February 28, 2020
By Rachel Steere
UC Davis electrical engineering students Veronica Contreras and Michelle Acoba placed second in the International District Energy Association’s (IDEA) Campus Energy Student Video Contest.
The annual contest, which began in 2012, challenges students from IDEA member institutions to create a short video featuring their campus energy plant including district energy, combined heat and power and microgrids. The contest’s primary goal is to enhance general awareness among students on how their institutions’ district energy systems and operators provide reliable, economic, efficient and environmentally sound means of heating, cooling and power to their campuses.
Contreras and Acoba focused their video on the Big Shift. The Big Shift is a UC Davis initiative to reduce our reliance on fossil fuels, while immediately decreasing our energy and water use. This is a part of the larger UC-wide Carbon Neutrality Initiative to become carbon neutral by 2025.
“When we found out we won second place, it was super exciting since it was the first time UC Davis had entered the contest. It was amazing to see that our project won an award,” said Acoba. “Attending the IDEA conference in Colorado to accept the award was also a once-in-a-lifetime experience where I got to learn about other campuses’ approach to saving energy and network with people in industry.”
Throughout the project, Contreras and Acoba collaborated with UC Davis staff to find out more about the Big Shift initiative and then incorporated these ideas into their video to showcase the project and how it will make a large impact on campus.
“UC Davis is working hard to reach net zero carbon emissions and since Michelle and I are working on some of these projects in our internship, we figured it was a fun way to do something a little different and share our knowledge about what UC Davis is doing to work toward carbon neutrality,” said Contreras. “We wanted to keep the video entertaining while educating our campus community about this huge upcoming project.”
Even though Contreras is graduating this year, they hope to continue entering the contest in the future to show UC Davis’ energy conservation efforts.
Contreras and Acoba currently work as interns in facilities management under campus energy manager Joshua Morejohn and both have contributed to the Big Shift and the Small Workplace Automation and Remote Monitoring (SWARM) project.
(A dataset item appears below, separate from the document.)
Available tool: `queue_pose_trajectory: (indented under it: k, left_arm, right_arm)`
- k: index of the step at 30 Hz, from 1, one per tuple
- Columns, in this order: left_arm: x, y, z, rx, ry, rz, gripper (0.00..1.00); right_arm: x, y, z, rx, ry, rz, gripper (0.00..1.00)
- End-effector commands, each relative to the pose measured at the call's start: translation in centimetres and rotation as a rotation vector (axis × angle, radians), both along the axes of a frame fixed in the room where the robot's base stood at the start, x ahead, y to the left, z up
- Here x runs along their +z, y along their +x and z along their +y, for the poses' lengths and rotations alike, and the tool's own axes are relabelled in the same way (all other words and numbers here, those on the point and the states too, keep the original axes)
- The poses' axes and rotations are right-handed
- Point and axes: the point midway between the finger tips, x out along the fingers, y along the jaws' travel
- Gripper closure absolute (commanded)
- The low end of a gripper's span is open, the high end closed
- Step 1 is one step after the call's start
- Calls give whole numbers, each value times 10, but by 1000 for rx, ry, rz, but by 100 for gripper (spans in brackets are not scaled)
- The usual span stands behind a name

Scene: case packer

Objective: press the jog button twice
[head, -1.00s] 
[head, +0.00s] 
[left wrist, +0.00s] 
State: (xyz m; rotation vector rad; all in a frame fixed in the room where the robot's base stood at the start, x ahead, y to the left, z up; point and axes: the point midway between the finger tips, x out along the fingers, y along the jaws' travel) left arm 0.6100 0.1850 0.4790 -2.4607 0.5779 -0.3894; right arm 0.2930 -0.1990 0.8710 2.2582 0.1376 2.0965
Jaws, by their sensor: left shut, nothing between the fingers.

SWARM aims to install smart thermostats in smaller buildings that are not connected to the campus central control system to provide remote visibility, enhance and streamline scheduling and enable Facilities Management to better troubleshoot issues.
“Over the course of my internship, I have learned so much about energy and I’ve looked into how I could use my energy-related knowledge in electrical engineering. After graduation, I plan to start graduate school and since I am so passionate about making a difference in this field, I hope to center my future Ph.D. thesis on an energy-related project,” said Contreras.